M.R. : Cela me ramène à la deuxième partie de votre précédente question à laquelle je n’ai pas répondu et qui porte sur les retombées de la présente guerre. Israël s’est rendu compte qu’il avait ainsi atteint au soutient inconditionnel des Occidentaux, des États-Unis et d’Europe en reprenant la vieille ambition de nettoyer la Bande Gaza de ses habitants.es palestiniens.nes.
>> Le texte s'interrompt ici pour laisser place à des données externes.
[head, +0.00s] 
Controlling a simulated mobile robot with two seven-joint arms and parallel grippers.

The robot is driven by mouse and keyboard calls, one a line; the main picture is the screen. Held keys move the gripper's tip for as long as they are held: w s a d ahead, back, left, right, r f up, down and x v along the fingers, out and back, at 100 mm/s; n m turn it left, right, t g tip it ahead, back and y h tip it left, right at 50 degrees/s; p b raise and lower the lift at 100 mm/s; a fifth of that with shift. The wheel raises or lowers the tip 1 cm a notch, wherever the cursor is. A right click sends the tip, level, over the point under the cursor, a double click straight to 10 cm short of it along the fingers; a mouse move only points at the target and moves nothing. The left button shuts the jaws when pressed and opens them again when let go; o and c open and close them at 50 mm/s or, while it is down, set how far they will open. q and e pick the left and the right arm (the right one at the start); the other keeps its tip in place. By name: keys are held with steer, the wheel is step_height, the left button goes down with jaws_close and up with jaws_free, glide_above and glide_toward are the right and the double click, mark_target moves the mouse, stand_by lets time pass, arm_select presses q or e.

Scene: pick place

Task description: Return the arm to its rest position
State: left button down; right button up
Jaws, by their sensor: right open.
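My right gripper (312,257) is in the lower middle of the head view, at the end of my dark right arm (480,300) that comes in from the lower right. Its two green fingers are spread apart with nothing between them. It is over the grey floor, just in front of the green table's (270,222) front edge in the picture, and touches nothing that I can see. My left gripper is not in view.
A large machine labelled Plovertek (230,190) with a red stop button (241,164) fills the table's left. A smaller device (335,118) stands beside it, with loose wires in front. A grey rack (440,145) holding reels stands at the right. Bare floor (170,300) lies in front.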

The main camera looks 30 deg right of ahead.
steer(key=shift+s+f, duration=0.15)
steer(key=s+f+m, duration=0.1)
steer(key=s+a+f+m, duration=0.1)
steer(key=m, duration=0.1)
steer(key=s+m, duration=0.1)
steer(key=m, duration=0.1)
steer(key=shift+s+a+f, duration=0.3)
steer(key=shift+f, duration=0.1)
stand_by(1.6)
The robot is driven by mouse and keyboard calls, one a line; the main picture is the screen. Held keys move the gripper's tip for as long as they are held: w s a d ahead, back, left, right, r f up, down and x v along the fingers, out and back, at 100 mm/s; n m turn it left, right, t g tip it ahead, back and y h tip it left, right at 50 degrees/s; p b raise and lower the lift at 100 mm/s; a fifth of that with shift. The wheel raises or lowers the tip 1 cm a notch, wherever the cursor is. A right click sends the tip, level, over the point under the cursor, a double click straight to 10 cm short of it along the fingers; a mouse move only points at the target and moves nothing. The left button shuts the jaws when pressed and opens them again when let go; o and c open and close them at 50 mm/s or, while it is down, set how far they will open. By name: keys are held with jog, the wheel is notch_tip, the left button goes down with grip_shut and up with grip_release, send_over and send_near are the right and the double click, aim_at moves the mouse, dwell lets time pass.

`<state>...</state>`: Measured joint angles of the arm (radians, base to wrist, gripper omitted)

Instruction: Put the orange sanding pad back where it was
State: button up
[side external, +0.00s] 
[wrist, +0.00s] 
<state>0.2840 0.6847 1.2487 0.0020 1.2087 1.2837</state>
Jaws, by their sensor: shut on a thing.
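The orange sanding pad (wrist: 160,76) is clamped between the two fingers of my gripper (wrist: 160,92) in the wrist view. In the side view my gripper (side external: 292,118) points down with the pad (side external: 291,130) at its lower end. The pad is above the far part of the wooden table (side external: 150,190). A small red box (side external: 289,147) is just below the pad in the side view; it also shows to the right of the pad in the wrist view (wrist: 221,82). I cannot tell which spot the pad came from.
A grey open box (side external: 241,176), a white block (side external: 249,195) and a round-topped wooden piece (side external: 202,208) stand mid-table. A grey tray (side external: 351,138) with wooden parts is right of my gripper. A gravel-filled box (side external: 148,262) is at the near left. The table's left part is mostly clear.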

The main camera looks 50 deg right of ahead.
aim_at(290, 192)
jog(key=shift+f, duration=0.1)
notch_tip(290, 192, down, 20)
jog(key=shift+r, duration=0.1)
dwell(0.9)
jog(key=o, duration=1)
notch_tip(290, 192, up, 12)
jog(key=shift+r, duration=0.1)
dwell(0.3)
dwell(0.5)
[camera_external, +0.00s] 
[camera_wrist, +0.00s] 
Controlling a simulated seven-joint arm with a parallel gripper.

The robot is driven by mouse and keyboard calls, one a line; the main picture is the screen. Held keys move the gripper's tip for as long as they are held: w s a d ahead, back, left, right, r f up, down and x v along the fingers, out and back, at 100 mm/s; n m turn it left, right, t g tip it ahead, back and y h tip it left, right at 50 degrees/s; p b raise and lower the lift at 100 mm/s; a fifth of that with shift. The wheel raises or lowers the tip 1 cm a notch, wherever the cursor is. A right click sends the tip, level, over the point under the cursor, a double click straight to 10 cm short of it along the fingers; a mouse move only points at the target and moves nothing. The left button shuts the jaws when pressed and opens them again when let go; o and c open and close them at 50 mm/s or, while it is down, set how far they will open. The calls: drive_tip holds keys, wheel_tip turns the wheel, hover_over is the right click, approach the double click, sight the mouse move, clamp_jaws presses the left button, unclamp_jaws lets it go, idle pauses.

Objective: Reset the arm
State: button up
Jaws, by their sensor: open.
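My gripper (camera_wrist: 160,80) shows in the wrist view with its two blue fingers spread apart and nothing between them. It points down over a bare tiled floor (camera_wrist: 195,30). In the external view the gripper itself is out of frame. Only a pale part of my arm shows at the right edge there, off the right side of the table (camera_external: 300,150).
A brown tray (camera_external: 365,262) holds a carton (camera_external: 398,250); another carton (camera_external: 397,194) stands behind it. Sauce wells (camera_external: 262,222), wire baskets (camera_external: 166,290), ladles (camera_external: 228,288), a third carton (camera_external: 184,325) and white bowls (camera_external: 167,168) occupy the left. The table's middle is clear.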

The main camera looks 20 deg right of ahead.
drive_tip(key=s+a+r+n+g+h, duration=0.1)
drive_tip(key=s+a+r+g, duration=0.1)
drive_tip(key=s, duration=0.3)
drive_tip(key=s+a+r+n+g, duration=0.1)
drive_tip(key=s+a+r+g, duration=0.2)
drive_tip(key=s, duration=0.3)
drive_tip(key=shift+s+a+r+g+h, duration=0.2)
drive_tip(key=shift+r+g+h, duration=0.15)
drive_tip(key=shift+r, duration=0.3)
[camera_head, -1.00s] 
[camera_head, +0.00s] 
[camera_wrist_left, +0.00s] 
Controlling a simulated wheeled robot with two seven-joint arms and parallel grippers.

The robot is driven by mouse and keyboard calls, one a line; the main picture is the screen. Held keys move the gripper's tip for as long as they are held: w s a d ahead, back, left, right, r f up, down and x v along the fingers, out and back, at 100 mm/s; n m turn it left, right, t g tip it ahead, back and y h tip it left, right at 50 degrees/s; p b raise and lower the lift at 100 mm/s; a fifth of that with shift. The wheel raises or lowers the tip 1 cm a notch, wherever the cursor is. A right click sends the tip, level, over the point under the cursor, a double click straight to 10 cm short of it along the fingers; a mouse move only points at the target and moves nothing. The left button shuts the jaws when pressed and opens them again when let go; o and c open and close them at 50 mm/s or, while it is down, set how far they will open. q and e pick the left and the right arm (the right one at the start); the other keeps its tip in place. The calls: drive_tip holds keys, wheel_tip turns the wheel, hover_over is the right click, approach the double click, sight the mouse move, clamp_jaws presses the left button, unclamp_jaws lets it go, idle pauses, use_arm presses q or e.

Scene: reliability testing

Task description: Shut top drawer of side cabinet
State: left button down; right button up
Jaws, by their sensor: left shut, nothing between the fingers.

Dès le 7 octobre, cette proposition a été mises de l’avant : déménager la population de Gaza vers le désert du Sinaï en Égypte. Cette idée a été endossée avec enthousiasme par le Secrétaire d’État américain, A. Blinken. Lors de sa première visite dans la région il a tenté de la faire adopter par les alliés arabes des États-Unis. Je pense qu’il devient une poule sans tête quand il s’agit du Proche Orient. Je pense qu’il s’attendait à entendre les alliés arabes des américains lui dire : « Comment pouvons-nous vous aider à aider vos amis israéliens » ? Au lieu de quoi il s’est frappé à un refus catégorique d’abord et avant tout de la part de l’Égypte.
Par la suite, les gouvernements américains et européens ont pris position contre les expulsions forcées de la Bande de Gaza ce qui a permis ce que nous voyons en ce moment : une campagne militaire israélienne dont le premier objectif est de rendre cet espace invivable et donc d’encourager les déplacements volontaires ou ce qu’ils nomment maintenant, humanitaires ; l’émigration pour accomplir le nettoyage ethnique. Je crois que ce que nous voyons en ce moment c’est un génocide. D’ailleurs le Tribunal international de justice de La Haie en jugera suite à la plainte de l’Afrique du sud en vue de l’application de la Convention contre les génocides. Et la Bande de Gaza est devenue inhabitable.
A.G. : Mouin Rabbani, nous devons nous arrêter ici. Je vous remercie.